I reply: I added indexes "6" and "1" into those formulas to the symbol "s" and 
changed your symbol "n" for "6", the used number of individual measurements 
during each set = lunar observation.

In the first ("my") formula, "s6" denotes the standard deviation found for 
averages of sets of six measurements, that created each Bolte's lunar 
observation. This "s6" can be deduced from the summarized "probable error", 
given by Bolte, by multiplying it by the factor 1/0.6745 (see my first 
posting in the thread) or it can be directly calculated from the errors also 
given by Bolte for each his set (= lunar observation) evaluated as the 
average of six measurements. I have sent those 34 errors to you in my last 
posting. Both results agree.

In the second ("your") formula, "s1" denotes the standard deviation of 
individual measurements (six in each observation), which is not directly 
known, as they were not evaluated separately. But "s1" can be statistically 
assessed as "s6 times sqrt(6)", when "s6" is known, isn' it? Then if you 
insert this "s6 times sqrt(6)" for "s1" into "your" formula, you end with 
"my" formula again, although you use the t-distribution.


And you wrote:

>Finally, perhaps I have managed to refute Jan's bleak picure, as he
wished, and shown that, in the hands of a competent observer, 95% of
the time a lunar will be accurate to within 25" of arc with 6 replicate
observations, and 99.9% of the time accurate to within 44" of arc.
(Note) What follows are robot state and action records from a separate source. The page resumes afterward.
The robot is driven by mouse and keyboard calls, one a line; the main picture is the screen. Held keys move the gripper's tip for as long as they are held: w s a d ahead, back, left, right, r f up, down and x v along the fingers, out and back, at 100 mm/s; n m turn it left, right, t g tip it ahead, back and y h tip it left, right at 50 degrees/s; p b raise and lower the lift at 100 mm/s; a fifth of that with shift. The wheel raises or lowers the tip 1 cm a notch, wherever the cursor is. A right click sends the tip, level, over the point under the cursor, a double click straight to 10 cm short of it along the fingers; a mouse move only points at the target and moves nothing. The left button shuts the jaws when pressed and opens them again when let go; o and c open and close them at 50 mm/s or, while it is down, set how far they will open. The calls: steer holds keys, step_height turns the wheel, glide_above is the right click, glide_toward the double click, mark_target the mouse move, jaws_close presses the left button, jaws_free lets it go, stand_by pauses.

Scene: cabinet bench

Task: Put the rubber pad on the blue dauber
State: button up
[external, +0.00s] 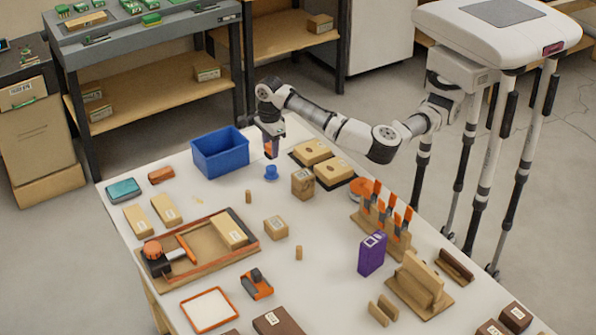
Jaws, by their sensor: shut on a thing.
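The blue dauber (271,173) stands on the white table, a small round blue piece with a wider base, just right of the blue bin. My gripper (270,152) points down above the dauber, with a small gap showing between them. It is shut on a small orange-brown thing (269,148), apparently the rubber pad; the dark fingers partly hide it and its outline is too small to make out.
An open blue bin (220,152) stands close left of my gripper. A framed wooden tray (201,258) and a purple box (372,254) stand nearer the front. Bare table surrounds the dauber.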

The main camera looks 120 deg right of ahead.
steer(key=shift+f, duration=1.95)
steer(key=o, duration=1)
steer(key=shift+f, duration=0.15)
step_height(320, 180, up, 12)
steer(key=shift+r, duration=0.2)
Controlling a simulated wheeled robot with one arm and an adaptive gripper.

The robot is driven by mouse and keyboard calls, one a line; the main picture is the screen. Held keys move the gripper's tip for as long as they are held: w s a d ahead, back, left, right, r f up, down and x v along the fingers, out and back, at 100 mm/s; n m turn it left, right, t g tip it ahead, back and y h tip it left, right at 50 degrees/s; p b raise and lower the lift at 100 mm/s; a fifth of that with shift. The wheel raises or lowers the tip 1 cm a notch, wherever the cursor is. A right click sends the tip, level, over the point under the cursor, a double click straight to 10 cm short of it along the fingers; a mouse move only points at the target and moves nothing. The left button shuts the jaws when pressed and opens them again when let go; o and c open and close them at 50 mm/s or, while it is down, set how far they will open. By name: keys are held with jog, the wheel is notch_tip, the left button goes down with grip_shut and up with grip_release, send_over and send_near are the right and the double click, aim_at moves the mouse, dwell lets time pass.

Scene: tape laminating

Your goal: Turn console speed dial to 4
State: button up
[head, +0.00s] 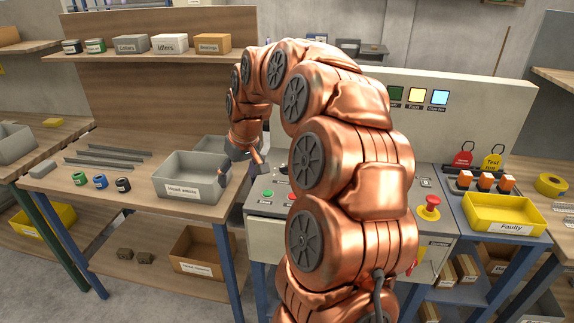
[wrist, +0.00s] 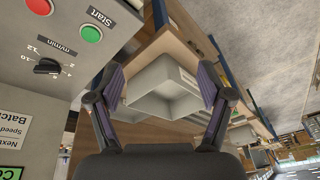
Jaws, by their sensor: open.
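The speed dial (wrist: 47,67) is a black knob on the grey console face, at the left of the wrist view. Printing with "m/min" and numbers surrounds it, upside down; I cannot read its setting surely. In the head view my gripper (head: 241,168) hangs near the console's left end.
A green Start button (wrist: 91,34) and a red button (wrist: 40,6) sit near the dial. A grey bin (head: 190,192) stands on the wooden bench left of the console, close to my gripper. A red emergency knob (head: 428,211) and yellow Faulty tray (head: 503,227) are at the right.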

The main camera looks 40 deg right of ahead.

I wonder, if this is true. I consider only 22 lunars for stars I have sent to 
you in my last posting (there is undoubtely a systematic error in 10 lunars 
working with the Sun - it would be unfair to use them against you, not to 
speak about 2 clear outliers) And I find 9 errors greater than 25" among them 
and 2 errors greater than 44".

This rather corresponds to the standard deviation of 30" (computed from these 
22 observations and rounded) and the (quasi)normal error distribution 
supposed by me: 15 errors lie below the standard deviation of 30", i.e. 68% 
of items (should be 68%)  and 12 errors lie below 20" ("probable error" 
exceeding 50% of all errors), i.e. 54% of items (should be 50%). Therefore, 
the error limit "2 times the standard deviation" for 95% of cases and "3 
times the standard deviation" for 99,7% of cases (that made me so sad) 
probably apply, approximately at least.


For your convenience, I repeat those 22 error values ascertained by Bolte for 
stars as the distance bodies :

 +18,-5,-15,+72,+16,+7,-14,+8,+54,+12,-47,-32,-34,-28,+39,-36,-7,+19,-27,+13,-5,+25 ;
13 westerly distances, 9 easterly distances, the mean +1.5" , the standard deviation 30" (rounded)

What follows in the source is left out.